■ Given task ■
Every line from the one with "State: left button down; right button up" to the end of the data needs to be copied exactly, and no line before it.

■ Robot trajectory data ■
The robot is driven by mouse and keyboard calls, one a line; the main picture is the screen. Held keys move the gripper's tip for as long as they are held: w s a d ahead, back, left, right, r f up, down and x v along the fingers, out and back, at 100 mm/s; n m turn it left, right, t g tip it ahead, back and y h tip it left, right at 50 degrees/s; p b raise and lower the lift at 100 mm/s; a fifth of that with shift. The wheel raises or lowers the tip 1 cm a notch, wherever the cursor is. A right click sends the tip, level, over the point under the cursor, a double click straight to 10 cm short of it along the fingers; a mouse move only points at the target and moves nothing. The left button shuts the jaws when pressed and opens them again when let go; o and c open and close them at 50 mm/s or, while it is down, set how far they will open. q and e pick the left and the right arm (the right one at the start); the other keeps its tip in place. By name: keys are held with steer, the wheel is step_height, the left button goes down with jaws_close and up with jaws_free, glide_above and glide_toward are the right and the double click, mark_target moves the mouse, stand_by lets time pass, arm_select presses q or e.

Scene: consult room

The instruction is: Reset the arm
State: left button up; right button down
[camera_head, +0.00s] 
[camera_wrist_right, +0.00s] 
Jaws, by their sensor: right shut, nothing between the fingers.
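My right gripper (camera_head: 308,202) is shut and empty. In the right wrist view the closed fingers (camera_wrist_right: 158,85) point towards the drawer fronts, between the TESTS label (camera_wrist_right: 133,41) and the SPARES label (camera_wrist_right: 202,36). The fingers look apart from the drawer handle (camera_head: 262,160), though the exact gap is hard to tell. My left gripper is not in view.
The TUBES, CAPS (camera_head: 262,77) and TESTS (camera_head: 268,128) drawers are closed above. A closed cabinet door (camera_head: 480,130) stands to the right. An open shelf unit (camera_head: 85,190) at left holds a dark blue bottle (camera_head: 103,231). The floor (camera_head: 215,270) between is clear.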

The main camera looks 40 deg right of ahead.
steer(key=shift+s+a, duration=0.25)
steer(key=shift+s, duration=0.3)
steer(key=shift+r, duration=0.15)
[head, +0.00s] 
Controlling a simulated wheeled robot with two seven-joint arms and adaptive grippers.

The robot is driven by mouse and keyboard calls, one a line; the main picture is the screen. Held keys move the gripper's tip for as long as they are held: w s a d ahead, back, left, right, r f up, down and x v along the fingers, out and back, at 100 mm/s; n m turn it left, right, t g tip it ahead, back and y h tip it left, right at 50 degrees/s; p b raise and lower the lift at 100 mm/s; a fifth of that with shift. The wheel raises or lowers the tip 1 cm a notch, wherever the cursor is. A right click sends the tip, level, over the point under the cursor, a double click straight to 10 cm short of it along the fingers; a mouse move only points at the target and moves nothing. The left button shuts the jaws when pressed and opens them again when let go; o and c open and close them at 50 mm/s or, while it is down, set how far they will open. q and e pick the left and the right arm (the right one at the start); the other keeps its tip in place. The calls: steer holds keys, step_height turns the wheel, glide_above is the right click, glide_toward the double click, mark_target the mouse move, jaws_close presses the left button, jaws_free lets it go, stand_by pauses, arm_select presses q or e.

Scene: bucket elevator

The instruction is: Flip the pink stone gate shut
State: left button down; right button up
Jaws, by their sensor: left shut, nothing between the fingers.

■ Task output ■
State: left button down; right button up
Jaws, by their sensor: left shut, nothing between the fingers.

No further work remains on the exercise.